How Corporations Are Taxed

Policy Reports | Taxes

No. 369
Friday, August 28, 2015
by James P. Angelini and David G. Tuerck

Executive Summary

There appears to be agreement in principle that U.S. corporate tax rates are too high. The top U.S. corporate income tax rate is 35 percent — the highest in the world among developed countries. However, some small businesses face a 39.6 percent tax rate because, as sole proprietorships or partnerships, they are taxed at the highest personal income tax rate of 39.6 percent. Corporate taxes are so high largely because corporations are an easy target for raising revenue. The corporate income tax represents about 14 percent of total federal tax revenue, including taxes on profits before and after they are distributed to owners and shareholders — so-called double taxation.

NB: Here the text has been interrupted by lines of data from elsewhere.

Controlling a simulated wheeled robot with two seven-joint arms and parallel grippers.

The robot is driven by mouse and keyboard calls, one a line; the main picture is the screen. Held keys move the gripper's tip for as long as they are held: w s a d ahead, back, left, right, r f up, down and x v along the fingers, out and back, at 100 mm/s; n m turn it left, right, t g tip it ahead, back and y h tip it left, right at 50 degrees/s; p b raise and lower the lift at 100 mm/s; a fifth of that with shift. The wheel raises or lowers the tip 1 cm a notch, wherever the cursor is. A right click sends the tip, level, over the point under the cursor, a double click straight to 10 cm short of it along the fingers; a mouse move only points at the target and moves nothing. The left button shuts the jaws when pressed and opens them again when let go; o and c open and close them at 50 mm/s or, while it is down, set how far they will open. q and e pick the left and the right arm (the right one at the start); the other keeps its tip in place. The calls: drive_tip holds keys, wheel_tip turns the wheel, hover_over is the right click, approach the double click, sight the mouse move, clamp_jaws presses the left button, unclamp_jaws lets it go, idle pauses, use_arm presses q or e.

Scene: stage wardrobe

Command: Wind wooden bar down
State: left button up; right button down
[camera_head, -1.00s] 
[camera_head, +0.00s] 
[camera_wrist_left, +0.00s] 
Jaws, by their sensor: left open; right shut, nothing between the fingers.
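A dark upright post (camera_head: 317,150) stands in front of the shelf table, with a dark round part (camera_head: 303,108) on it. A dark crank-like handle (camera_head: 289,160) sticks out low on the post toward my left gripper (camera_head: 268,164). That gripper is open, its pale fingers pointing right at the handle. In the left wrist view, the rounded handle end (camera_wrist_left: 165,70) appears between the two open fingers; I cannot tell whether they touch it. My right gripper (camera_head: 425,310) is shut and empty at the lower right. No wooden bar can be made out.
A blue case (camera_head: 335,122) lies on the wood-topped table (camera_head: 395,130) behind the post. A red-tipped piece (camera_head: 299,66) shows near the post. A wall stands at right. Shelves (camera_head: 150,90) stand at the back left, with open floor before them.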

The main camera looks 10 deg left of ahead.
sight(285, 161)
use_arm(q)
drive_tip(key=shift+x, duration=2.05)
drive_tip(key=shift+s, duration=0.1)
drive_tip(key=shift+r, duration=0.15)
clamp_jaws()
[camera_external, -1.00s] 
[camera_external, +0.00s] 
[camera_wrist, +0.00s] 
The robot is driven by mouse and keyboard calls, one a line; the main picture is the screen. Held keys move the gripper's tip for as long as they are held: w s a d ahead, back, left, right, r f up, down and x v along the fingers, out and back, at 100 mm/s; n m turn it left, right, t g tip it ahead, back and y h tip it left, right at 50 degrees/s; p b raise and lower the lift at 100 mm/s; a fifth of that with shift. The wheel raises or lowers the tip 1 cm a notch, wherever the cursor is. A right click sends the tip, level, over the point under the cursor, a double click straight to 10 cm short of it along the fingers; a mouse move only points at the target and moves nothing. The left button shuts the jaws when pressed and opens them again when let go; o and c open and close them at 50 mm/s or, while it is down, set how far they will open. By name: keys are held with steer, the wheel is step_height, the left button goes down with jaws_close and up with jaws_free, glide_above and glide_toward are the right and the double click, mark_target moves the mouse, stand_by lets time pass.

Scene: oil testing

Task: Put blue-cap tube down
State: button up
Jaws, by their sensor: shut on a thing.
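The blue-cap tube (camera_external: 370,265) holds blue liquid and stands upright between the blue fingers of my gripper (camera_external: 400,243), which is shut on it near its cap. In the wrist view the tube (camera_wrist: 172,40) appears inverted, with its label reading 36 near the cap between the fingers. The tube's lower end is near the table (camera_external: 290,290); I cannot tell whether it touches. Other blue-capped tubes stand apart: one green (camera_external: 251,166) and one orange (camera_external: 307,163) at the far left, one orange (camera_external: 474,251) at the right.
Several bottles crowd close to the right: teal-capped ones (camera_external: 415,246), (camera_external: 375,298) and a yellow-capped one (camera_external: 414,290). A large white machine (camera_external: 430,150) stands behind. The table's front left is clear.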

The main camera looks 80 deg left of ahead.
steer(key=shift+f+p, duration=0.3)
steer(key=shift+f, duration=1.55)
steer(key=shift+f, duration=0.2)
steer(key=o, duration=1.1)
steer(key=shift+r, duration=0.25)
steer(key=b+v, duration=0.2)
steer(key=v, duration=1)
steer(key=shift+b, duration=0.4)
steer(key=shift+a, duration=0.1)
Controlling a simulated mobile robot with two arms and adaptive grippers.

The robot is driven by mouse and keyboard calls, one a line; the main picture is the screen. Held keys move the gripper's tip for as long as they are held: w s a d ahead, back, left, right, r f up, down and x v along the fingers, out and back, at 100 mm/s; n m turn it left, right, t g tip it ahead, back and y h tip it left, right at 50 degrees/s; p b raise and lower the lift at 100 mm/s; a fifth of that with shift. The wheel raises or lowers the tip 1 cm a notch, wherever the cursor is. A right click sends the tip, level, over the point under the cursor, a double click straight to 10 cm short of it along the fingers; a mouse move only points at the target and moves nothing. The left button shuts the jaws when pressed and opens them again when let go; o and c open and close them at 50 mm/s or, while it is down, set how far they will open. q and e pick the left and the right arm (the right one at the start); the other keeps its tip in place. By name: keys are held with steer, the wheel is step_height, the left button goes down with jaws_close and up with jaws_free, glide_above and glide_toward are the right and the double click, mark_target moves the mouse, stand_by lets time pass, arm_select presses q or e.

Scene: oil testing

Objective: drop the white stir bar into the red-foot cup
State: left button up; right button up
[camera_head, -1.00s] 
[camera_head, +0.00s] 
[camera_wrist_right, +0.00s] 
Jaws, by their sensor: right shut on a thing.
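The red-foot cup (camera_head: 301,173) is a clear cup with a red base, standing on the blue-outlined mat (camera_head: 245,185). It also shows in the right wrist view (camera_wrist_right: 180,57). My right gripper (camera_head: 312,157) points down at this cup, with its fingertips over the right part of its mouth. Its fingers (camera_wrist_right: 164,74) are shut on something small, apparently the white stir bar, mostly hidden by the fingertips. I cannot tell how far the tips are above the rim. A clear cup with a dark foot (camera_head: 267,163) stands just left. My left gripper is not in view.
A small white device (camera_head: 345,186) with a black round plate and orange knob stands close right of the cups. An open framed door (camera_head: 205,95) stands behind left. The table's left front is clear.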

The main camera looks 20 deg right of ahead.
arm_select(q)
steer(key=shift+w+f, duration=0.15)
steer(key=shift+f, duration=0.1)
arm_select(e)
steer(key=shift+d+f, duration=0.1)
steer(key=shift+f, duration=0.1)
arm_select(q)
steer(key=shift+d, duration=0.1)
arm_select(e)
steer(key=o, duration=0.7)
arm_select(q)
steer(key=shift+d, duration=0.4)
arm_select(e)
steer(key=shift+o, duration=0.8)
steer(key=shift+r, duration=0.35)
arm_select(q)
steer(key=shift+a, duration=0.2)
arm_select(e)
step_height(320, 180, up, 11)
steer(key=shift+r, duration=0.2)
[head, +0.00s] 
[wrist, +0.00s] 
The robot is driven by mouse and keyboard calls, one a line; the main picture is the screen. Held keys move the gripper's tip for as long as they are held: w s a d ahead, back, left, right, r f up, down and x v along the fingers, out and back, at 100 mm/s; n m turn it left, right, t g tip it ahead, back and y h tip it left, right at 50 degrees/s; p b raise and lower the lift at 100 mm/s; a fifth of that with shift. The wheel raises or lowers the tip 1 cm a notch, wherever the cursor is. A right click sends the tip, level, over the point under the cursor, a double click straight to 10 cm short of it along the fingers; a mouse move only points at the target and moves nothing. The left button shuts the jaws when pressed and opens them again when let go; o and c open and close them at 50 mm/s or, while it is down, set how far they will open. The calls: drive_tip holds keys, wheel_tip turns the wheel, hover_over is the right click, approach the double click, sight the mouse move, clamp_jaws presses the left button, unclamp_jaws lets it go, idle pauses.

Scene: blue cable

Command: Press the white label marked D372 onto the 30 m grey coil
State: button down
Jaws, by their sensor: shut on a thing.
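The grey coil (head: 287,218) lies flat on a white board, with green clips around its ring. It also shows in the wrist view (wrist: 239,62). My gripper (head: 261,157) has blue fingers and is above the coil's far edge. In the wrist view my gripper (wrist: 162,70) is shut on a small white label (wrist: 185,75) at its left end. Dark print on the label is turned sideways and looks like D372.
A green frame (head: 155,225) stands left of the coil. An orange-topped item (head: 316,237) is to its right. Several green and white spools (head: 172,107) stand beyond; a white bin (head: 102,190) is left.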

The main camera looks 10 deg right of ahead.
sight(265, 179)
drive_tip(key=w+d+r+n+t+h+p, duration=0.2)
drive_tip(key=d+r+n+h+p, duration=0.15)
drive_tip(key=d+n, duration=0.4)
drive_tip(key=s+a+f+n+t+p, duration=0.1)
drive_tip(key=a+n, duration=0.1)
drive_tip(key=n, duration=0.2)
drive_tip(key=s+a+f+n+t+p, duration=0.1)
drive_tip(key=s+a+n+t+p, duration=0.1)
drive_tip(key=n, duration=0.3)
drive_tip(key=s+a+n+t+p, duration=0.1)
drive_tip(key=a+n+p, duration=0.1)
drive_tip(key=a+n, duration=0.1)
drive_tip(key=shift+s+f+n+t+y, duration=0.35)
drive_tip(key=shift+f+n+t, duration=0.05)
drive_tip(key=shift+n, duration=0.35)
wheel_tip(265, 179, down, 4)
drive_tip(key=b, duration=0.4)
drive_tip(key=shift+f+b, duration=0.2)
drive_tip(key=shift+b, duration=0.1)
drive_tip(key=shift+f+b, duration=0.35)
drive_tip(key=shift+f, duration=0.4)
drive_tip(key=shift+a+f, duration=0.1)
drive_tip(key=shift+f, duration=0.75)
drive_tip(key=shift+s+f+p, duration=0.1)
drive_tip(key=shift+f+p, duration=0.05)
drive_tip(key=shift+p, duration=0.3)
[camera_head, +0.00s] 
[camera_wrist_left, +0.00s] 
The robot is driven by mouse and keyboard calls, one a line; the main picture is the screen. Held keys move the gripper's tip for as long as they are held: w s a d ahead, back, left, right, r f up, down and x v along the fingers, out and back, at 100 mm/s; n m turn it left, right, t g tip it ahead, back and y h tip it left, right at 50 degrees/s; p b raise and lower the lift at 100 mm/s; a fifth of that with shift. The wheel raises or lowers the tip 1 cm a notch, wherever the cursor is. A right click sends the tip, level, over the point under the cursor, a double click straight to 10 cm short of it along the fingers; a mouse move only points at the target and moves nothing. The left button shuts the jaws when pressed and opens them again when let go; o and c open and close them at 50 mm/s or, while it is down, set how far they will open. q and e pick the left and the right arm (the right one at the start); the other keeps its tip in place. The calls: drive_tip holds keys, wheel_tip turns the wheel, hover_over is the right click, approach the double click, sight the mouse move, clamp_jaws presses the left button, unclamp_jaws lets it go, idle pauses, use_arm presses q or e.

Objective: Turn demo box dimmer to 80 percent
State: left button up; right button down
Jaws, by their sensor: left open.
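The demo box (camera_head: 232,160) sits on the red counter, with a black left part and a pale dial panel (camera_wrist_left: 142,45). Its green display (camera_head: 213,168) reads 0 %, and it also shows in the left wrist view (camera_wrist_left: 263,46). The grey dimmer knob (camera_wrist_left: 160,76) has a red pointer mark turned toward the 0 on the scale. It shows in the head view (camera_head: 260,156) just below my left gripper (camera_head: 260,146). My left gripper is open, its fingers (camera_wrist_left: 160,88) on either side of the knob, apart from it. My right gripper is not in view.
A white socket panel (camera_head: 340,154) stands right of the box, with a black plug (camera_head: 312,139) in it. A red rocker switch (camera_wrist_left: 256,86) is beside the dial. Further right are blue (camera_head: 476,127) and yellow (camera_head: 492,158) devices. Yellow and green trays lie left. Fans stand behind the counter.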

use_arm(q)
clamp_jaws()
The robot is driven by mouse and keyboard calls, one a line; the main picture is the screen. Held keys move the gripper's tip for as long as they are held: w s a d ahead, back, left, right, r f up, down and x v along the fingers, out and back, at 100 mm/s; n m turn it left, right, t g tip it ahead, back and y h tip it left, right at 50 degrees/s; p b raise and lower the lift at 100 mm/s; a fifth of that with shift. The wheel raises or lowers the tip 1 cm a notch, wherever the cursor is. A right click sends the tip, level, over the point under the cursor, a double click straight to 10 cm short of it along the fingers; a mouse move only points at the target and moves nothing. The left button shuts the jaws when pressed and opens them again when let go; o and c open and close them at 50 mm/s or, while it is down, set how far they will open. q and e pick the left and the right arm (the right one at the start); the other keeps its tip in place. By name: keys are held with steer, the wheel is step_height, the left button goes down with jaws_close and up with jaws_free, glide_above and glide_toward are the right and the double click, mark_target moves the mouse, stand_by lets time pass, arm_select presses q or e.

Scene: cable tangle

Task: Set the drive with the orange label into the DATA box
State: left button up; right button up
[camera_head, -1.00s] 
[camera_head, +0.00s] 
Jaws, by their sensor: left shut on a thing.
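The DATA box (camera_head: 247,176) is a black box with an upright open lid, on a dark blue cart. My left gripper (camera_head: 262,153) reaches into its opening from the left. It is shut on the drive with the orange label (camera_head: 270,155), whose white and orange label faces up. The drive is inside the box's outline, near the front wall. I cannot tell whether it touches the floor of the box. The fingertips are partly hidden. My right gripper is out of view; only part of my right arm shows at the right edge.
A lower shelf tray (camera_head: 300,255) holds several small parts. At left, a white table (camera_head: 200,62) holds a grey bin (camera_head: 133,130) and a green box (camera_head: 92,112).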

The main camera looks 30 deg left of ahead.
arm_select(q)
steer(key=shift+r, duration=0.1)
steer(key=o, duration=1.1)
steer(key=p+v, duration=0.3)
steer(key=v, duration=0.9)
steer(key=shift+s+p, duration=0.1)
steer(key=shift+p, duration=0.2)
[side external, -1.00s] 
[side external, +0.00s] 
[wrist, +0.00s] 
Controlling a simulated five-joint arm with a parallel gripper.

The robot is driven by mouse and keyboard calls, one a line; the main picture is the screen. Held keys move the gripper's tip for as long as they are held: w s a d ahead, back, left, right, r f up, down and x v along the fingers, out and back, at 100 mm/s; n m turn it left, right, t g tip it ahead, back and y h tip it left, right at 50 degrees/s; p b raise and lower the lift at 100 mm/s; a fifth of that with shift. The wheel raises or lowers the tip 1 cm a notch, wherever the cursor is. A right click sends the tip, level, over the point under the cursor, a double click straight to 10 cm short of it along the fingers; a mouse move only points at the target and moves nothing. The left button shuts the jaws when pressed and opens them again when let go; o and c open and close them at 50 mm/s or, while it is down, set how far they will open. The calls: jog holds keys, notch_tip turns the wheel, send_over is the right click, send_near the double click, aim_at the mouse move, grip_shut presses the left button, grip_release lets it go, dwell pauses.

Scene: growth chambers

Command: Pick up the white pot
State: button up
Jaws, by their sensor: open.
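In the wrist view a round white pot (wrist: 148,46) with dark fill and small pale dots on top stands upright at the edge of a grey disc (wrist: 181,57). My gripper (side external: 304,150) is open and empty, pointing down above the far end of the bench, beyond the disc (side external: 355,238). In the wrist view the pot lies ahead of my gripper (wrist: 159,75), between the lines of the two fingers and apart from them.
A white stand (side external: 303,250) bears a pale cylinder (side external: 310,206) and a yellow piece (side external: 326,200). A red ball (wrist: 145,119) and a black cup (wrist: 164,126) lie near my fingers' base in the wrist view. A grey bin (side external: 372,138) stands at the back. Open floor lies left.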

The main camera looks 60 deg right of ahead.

A basic principle of sound tax policy is horizontal equity — that is, two taxpayers with the same income and alike in all other ways should pay the same tax. However, the legal form of a business has a substantial impact on its tax liability, clearly indicating we are not meeting that goal. In order to understand why reform is needed, it is necessary to understand the details of U.S. business taxation in general and corporate taxation in particular.

S-Corporations, C-Corporations and Other Business Entities. Businesses are either taxpaying entities or conduits that pass all their income (or losses) through to owners, for whom it is taxable income — including partnerships, S-corporations and trusts. The income of the partnership or the S-corporation flows through and is taxable to the partners or shareholders. (S-corporations have only one class of stock outstanding and no more than 100 eligible shareholders.) Domestic C-corporations include all major U.S. corporations with publicly traded stocks. One of the unique characteristics of C-corporations is that earnings are usually subject to double taxation. The corporation pays tax on its taxable income and, if a portion of that profit is distributed as a dividend to the shareholder, it is generally taxed again through the personal income tax system.

Statutory versus Effective Corporate Tax Rates. The statutory tax rate that applies to the highest corporate income bracket is 35 percent. The average state/local marginal corporate tax rate is 6.4 percent. The combined marginal rate (after the federal rate is adjusted for deductions of the state rate) is 39 percent. Because there are several tax brackets and many differences in the ability of various legal forms of businesses to minimize their tax burden, effective tax rates vary across entities. Estimates of effective average rates for C-corporations range from about
13 percent to 28 percent, but there is general agreement that U.S. rates are the highest in the industrial world.